Good question. The publication was managed be me and my first wife, Geneva. Even though we had since split up, she returned for our sequel run.

As to whether I'll republish anything, that depends. Maybe I'll engage in a deep scanning session and get some of the stuff in PDF form. Obviously the original digital files (for the second run) have been unavailable for years.
 
Gene, while you're dusting off old pieces, see if you can locate this piece mentioned by Robert Barrow,
your interview of Dr. J. Allen Hynek from the Feb. 1977 issue of Official UFO.
UFO19.jpg
 
Yes, Sentry. I agree with Dyingsun and I wonder do you have any other little gems like above?
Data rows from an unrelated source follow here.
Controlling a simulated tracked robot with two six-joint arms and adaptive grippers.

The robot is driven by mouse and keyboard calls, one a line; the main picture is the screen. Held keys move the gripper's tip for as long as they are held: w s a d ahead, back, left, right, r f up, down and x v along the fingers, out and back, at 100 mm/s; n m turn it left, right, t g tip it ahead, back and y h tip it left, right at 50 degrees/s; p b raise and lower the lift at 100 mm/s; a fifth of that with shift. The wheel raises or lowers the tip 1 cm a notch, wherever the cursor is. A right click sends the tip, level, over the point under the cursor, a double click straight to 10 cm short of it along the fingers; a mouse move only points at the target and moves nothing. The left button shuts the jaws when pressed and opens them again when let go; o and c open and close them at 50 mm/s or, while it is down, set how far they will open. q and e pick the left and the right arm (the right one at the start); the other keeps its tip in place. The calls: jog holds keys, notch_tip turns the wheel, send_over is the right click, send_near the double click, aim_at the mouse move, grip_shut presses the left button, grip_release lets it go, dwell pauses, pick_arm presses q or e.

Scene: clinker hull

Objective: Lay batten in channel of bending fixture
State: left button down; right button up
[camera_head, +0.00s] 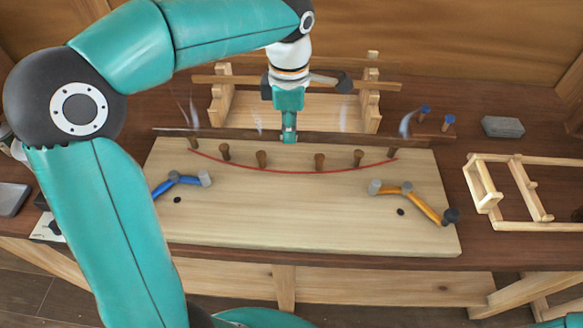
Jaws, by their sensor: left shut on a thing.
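A long thin dark batten (350,136) lies crosswise above the back edge of the bending fixture (290,225), a pale wooden board. My left gripper (289,138) points down and is shut on the batten near its middle. The batten looks straight and roughly level. Whether it touches the board cannot be told. Several brown pegs (262,158) stand on the fixture in a shallow curve, in front of the batten. A red curved line (290,172) runs along their near side. My right gripper is not in view.
A blue-handled clamp (180,180) and an orange-handled clamp (405,190) sit on the fixture's left and right. A wooden rack (220,105) stands behind. A wooden frame (530,195), a grey block (502,127) and two blue-topped pins (448,121) are at right. Pale wisps rise near the batten.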

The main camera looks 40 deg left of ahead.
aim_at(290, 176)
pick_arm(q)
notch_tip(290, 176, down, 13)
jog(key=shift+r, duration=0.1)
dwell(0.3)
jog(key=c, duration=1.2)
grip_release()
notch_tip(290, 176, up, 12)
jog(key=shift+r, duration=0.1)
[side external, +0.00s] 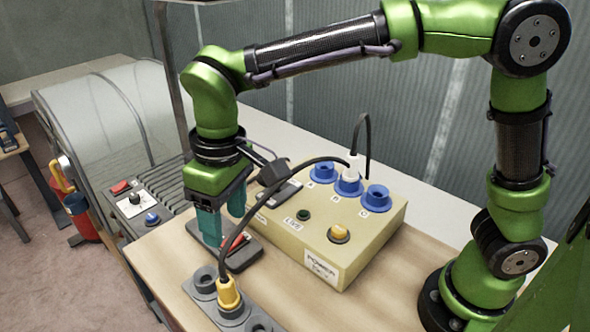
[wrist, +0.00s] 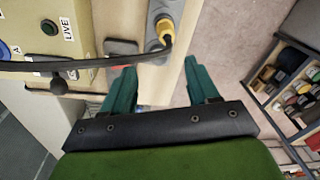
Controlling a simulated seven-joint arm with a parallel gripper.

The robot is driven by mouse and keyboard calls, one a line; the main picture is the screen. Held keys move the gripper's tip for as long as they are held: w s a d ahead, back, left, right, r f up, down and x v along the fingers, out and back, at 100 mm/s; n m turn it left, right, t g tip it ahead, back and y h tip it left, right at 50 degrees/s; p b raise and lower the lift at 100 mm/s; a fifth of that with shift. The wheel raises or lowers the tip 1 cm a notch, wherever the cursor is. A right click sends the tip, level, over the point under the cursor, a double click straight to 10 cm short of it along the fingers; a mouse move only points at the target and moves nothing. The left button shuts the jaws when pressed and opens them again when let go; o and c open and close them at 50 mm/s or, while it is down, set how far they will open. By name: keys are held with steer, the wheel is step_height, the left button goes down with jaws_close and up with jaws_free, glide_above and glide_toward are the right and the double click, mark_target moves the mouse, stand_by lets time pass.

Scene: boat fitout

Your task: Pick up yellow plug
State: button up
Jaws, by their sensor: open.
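The yellow plug (side external: 229,293) stands upright in a grey socket strip (side external: 262,322) at the front of the wooden bench. A black cable rises from its top and runs toward the power box. In the wrist view the plug (wrist: 164,33) shows beyond the fingertips, roughly between them in line, with its cable bending to the left. My gripper (side external: 224,230) is open with teal fingers pointing down, behind the plug and apart from it. In the wrist view nothing is held between the fingers (wrist: 158,66).
A beige power box (side external: 378,238) with blue sockets stands right of my gripper; a white plug (side external: 351,170) sits in the middle socket. The black cable (side external: 262,205) arches close to my gripper. A dark tray (side external: 254,254) with a red item lies below the fingers.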

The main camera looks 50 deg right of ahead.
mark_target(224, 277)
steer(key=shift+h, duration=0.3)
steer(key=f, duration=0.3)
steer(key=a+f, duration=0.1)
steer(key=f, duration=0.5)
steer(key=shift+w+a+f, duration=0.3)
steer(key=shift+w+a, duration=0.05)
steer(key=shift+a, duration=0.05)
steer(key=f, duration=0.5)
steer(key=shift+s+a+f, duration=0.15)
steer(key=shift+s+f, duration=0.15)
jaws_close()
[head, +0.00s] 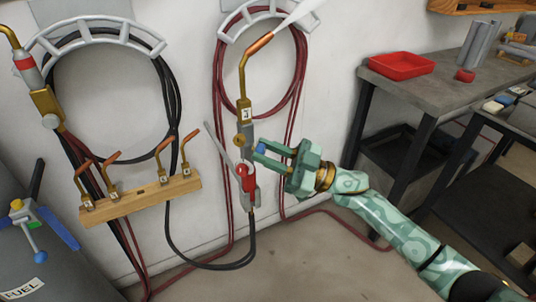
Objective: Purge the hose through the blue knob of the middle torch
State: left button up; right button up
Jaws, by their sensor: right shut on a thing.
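The middle torch (244,113) stands upright below the right-hand hose hanger, with a brass body and a copper tip pointing up to the right. A pale white plume (292,17) streams from its tip. The blue knob (261,149) is on the torch's right side, partly hidden by my right gripper. My right gripper (264,150), green, reaches in from the right and is shut on the blue knob. A red and grey clamp (247,180) is just below the torch. My left gripper is not in view.
Another torch (43,97) with a red band is at the left. A wooden rack (140,198) holds several copper tips. Dark red hoses (217,78) hang in loops and run to the floor. A grey bench (440,82) with a red tray (401,66) stands at the right.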

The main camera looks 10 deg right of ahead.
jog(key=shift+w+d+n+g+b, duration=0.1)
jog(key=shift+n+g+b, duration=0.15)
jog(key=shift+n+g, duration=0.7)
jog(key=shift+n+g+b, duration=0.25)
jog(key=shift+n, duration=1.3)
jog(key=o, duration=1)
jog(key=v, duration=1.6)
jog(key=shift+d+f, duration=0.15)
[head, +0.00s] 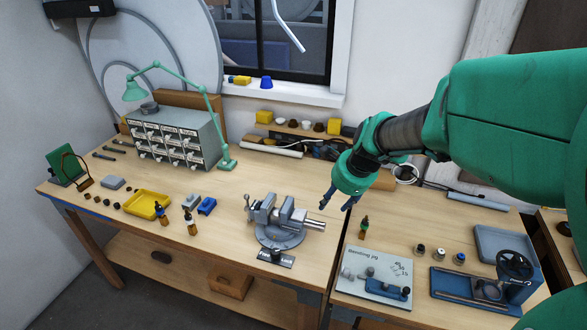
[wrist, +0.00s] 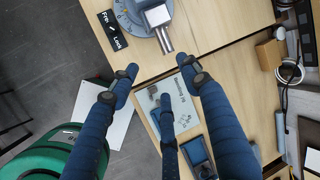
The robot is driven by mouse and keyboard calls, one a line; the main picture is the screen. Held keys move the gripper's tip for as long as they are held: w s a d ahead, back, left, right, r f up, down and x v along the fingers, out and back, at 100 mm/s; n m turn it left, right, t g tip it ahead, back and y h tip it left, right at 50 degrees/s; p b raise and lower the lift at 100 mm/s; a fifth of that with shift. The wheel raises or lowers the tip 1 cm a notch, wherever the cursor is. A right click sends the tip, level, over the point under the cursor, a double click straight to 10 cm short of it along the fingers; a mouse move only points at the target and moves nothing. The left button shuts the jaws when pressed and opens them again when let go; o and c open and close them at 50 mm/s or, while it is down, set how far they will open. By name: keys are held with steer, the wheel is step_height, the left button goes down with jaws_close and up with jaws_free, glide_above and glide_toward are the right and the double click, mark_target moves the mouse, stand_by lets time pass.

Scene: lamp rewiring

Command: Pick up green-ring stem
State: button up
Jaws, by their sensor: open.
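Similar amber pieces with dark tops (head: 162,214) stand left of the vise. My gripper (head: 338,200) is open and empty, pointing down above the bench beside the vise. In the wrist view its fingers (wrist: 158,76) are spread above the bench edge and a pale jig board (wrist: 183,100).
The grey vise (head: 280,220) stands close to the left of my gripper. The jig board (head: 375,280), several small cylinders (head: 440,253), a blue tray (head: 505,245) and a handwheel tool (head: 485,288) lie to the right. A yellow tray (head: 147,205) sits at the left.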

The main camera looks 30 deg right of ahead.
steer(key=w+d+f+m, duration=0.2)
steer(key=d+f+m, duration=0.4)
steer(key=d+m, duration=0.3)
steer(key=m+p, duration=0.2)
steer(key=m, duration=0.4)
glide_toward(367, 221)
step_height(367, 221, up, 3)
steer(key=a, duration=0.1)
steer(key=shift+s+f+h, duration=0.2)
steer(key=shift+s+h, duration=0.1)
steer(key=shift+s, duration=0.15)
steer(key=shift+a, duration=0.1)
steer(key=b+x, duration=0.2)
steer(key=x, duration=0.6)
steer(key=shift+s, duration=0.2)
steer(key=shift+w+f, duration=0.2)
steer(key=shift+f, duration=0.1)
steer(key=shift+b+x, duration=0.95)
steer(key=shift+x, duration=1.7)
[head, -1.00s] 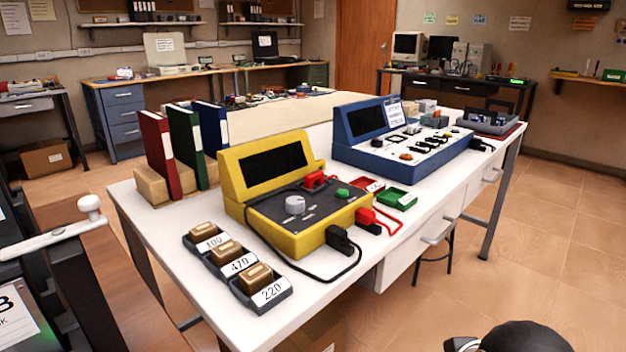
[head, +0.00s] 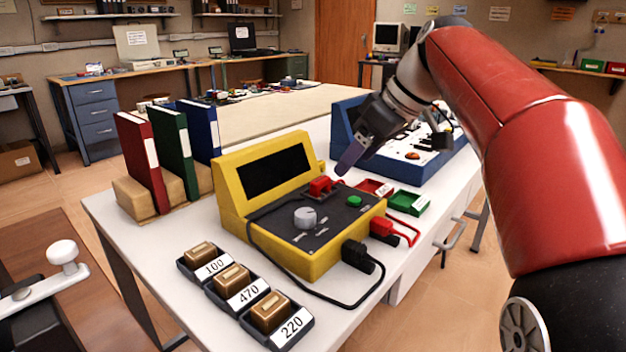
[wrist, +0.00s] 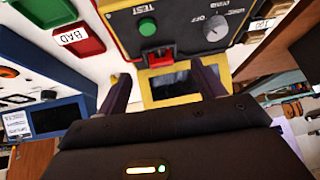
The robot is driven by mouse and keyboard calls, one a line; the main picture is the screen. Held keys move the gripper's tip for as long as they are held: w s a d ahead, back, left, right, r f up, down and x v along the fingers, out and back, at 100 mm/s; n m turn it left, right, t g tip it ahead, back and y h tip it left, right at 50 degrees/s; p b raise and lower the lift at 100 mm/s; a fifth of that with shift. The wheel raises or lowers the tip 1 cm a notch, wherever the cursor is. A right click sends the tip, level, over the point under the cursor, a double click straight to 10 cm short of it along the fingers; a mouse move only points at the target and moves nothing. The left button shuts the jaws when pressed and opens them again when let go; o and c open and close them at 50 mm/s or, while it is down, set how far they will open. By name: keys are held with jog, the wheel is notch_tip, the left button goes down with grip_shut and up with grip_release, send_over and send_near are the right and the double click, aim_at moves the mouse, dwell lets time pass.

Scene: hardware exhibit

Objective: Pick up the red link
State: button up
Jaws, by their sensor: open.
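The red link (head: 320,187) sits on the sloped panel of the yellow tester (head: 290,262), just below its dark screen. In the wrist view, the red link (wrist: 159,57) sits between the green TEST button and the screen. My gripper (head: 347,160) is above and to the right of the link in the head view. In the wrist view, my gripper (wrist: 157,70) is open, with its two dark fingers apart on either side of the link's line. Nothing is between the fingertips, and the gripper appears apart from the link.
A red plug (head: 383,228) with a red lead and a black plug (head: 357,255) stick out of the tester's side. A red tray (head: 374,188) and green tray (head: 408,203) lie beside it. The blue console (head: 345,122) stands behind; labelled resistor trays (head: 240,285) are in front.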

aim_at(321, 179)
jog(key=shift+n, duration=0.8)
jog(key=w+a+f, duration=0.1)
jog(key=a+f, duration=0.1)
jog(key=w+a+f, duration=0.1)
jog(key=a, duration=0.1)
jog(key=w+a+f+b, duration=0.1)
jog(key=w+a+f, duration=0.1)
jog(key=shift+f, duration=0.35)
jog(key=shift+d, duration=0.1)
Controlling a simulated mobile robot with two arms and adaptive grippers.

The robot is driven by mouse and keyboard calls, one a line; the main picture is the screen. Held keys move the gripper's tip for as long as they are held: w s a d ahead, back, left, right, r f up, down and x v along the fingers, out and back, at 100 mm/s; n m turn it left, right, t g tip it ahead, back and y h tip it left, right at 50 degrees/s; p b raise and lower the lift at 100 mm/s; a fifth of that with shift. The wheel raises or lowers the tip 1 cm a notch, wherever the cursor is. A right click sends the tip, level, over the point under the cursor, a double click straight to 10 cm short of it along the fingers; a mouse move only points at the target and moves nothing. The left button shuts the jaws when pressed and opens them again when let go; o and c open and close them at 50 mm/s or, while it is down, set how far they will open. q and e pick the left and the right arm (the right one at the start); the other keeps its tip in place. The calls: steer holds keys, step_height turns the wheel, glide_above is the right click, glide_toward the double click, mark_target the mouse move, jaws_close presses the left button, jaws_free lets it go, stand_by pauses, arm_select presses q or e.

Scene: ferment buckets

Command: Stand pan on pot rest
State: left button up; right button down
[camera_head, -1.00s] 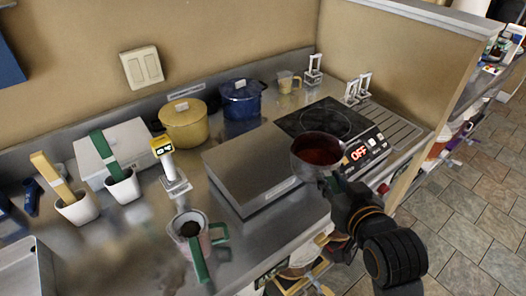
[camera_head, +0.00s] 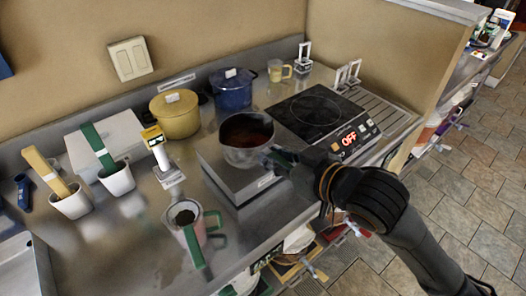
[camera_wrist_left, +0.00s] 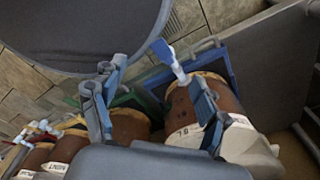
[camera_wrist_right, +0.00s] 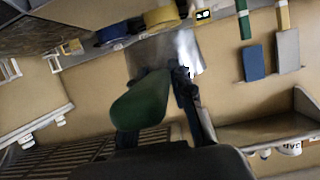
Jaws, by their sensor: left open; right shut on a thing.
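The small steel pan (camera_head: 247,153) with dark red-brown contents is over the flat steel block (camera_head: 222,174), which looks like the pot rest. It is upright; I cannot tell whether its base touches the block. My right gripper (camera_head: 280,163) is shut on the pan's handle at the pan's lower right.
The hob (camera_head: 315,110) right of the block is bare, and its display reads OFF. A yellow pot (camera_head: 175,117) and blue pot (camera_head: 232,92) stand behind. A cup with a green handle (camera_head: 187,220) and a yellow-topped device (camera_head: 160,155) stand left of the block.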

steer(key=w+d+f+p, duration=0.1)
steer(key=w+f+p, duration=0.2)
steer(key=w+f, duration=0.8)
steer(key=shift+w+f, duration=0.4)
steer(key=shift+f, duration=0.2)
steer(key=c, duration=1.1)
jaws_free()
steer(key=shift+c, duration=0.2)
I absolutely love such pulications - there are always articles about stuff you would never otherwise hear of!
 
I don't know that I want to do that again in a world where being online is everything. Obviously, I can update the original CE format and such, but I don't know if we'd get enough subscribers and advertisers to make it worth the time and effort. It has to be considered that way to justify the project.
 
I was thinking more of an online publication. With the hosts and friends of the show and possible guests it could be something good indeed. Heck you could even use some of the talent pool with the mods and members here.
 
OK, I talked with the co-editor for Caveat Emptor, and we are going to work on some sort of collection to be published in book form. But I don't have a copy of issue #6, so if anyone does, maybe I can borrow it or get a scan?
 
Just FYI: I've been in touch with Geneva and we've decided to go ahead and digitize the content of these magazines. Once again, I'm missing issue 6. Disappeared somewhere in the many moves over the last 40 years, and I'm hoping someone out there can get me a copy (or a scan).

The goal is to make a book, probably two volumes, which will contain all the great articles we ran over the years, including, in the first issue, my interview with controversial UFO editor Ray Palmer. We featured articles from Jim Moseley, Allen Greenfield, Curt Sutherly and lots and lots of others.

Reading the old material has been refreshing. The writing isn't as bad as I expected, and I found that Geneva and I actually had a minor UFO sighting of some sort. I had no memory of such an event. It must have happened in 1970, give or take a year, but the details were limited to a couple of sentences in an editorial and nothing more. Curious what else I've forgotten, or maybe I should be glad I don't remember. :)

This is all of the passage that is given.